Resilient Software Portfolio Fundamentals

Management emphasized that the software lending book remains robust, with 62% of companies generating positive cash flow. All loans carry financial covenants, the weighted average fair value (excluding nonaccruals) stands at 97% of cost, 94% of software loans are sponsor-backed, and the overall portfolio is 98% first-lien, supporting recovery prospects in downside scenarios.

Dividend and Spillover Income Support

Runway reported net investment income of $0.29 per share while declaring a base dividend of $0.33 per share, continuing its focus on shareholder payouts.

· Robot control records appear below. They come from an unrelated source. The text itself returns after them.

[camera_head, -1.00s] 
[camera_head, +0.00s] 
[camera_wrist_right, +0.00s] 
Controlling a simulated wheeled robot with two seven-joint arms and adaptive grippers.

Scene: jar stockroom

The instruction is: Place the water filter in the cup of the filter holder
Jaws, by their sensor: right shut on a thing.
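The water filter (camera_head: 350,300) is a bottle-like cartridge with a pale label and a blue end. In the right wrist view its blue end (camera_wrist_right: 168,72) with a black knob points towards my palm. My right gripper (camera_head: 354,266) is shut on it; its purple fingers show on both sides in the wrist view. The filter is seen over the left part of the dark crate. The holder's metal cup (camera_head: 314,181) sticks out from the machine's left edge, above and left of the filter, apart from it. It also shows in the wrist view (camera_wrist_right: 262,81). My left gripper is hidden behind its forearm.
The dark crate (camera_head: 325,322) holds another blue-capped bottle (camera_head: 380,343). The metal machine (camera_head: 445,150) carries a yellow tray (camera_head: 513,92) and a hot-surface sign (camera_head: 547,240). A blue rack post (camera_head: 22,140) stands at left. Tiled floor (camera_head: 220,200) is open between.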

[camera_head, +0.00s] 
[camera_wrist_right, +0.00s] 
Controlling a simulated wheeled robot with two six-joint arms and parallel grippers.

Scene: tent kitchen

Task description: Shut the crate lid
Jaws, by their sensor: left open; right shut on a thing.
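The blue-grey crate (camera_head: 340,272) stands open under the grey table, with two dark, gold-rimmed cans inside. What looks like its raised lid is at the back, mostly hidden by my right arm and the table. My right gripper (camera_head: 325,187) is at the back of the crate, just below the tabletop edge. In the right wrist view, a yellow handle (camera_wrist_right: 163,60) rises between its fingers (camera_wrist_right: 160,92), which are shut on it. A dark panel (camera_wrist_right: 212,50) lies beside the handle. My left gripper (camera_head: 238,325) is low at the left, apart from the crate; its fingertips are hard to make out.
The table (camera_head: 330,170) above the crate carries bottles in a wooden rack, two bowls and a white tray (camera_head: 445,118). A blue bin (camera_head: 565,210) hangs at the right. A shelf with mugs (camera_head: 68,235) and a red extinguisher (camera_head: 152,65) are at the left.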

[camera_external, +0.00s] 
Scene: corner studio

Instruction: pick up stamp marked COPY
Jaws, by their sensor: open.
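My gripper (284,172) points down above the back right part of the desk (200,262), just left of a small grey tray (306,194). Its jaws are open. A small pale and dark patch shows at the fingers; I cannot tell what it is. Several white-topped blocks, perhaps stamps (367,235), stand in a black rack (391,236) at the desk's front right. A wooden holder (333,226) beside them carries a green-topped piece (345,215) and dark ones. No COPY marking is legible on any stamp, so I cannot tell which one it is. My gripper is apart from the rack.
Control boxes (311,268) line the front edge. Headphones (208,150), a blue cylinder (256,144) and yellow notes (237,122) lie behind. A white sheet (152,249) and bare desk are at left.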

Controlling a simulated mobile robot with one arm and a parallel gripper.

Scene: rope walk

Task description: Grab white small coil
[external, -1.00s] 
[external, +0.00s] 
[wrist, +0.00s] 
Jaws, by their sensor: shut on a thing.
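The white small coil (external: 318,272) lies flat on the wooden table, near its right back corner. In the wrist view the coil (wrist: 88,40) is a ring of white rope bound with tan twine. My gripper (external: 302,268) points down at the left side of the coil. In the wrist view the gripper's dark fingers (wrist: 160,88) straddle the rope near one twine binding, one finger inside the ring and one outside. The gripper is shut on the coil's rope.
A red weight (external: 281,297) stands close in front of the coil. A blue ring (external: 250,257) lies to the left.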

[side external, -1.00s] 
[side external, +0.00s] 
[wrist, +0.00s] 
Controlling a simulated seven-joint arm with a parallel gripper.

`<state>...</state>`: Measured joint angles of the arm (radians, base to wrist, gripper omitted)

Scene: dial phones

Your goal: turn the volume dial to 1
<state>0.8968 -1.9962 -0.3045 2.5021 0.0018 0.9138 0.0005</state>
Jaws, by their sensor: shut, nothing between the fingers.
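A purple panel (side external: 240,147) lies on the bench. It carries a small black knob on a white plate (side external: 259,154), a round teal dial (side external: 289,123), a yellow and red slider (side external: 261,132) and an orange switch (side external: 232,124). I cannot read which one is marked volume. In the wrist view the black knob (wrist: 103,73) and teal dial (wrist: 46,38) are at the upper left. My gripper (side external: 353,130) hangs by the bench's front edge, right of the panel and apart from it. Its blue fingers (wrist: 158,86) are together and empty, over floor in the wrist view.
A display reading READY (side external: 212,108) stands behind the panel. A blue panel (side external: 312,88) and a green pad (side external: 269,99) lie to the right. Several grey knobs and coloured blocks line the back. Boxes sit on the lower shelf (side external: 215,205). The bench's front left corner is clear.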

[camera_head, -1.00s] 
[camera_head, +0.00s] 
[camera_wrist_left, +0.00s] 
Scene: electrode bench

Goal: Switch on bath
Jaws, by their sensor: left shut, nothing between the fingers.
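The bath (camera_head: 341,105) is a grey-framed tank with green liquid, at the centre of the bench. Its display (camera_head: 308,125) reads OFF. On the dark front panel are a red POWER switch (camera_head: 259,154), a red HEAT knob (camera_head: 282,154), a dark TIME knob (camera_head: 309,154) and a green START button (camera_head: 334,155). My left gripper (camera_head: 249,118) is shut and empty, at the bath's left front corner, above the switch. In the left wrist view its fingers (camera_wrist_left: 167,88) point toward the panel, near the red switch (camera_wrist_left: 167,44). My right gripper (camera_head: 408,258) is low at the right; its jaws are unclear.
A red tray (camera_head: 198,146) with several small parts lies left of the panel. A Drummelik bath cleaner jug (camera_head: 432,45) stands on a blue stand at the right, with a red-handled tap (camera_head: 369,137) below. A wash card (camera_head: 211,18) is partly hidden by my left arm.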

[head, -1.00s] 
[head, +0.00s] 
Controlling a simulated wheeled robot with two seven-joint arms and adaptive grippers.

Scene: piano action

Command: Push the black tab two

The company highlighted spillover income of about $0.65 per share, providing a cushion to sustain future distributions even as near-term earnings face pressure from nonaccruals and integration costs.

NAV and Net Assets Under Pressure

Net assets declined to $438.2 million from $485 million year over year, reflecting both market factors and transaction-related costs. NAV per share fell to $12.13 from $13.42 at year-end, and management noted a pro forma NAV of $11.93 after roughly $7.7 million of SWK-related expenses, framing the drop as a one-time reset tied to the strategic acquisition.

Decline in Investment Income and NII

Total investment income slipped to $29.5 million from $30.0 million, while net investment income eased to $10.6 million from $11.6 million. Management attributed the modest contraction to a smaller average portfolio driven by elevated prepayments, slower originations ahead of the SWK close, and some one-time items impacting earnings.

Nonaccruals and Credit Downgrades

Two credits, Marley Spoon and BlueShift, were moved to category five nonaccrual status, pushing the weighted average portfolio risk rating up to 2.67 from 2.45. These issues are expected to create an earnings drag of about $0.06 per share in the second quarter, highlighting the ongoing credit work needed even as the broader portfolio metrics remain solid.

Portfolio Fair Value and Mark-to-Market Pressure

The fair value of the investment portfolio declined to $886.3 million from $927.4 million a year earlier, a 4.4% drop. Management pointed to mark-to-market multiple compression and markdowns on several watch-list names, some now carried around 50% of cost, as the key drivers behind the lower valuations.

Rising Risk Metrics and Watch List Exposure

The uptick in the weighted average risk rating was largely driven by the two new nonaccruals, but the watch list still contains about six names, several of which are materially marked down. Management stressed that these positions are under active workout and could introduce near-term volatility, even as they believe overall credit quality remains manageable.

Leverage and Coverage Deterioration Pro Forma

Leverage rose to 0.98 from 0.90, while the asset coverage ratio slipped to 2.02 from 2.11 at quarter-end, reflecting higher borrowing levels. Pro forma for the SWK transaction, leverage climbs to about 1.20 and asset coverage drops to around 1.84, with available liquidity reduced to roughly $231.8 million, underscoring a more leveraged but larger platform.

Yield Compression and Expense Pressures

The debt portfolio yield fell to 14.2% from 15.4% year over year, reflecting yield compression amid competitive markets and portfolio shifts. Operating expenses ticked up to $18.8 million from $18.4 million, and NII was further pressured by accelerated one-time deferred debt costs and a temporarily smaller portfolio leading into the SWK closing.

Forward-Looking Guidance and Outlook

Looking ahead, management expects the SWK acquisition to become accretive to EPS starting in the second quarter and fully accretive by the third quarter. They guided that SWK’s contributions and lagged management fees should add around $0.03 per share to NII in Q2, though this benefit will be more than offset initially by the roughly $0.06 per share drag from the new nonaccruals, with the enlarged $1.1 billion portfolio, 14.2% debt yield, and $15 million buyback plan forming the backbone of the medium-term strategy.

Runway Growth Finance’s earnings call painted a picture of a business in active transition, absorbing short-term hits in pursuit of longer-term scale and diversification. Investors will be watching how quickly the SWK deal becomes accretive, how the watch-list credits resolve, and whether the company can maintain its dividend while reaping the benefits of a broader, more defensively positioned portfolio.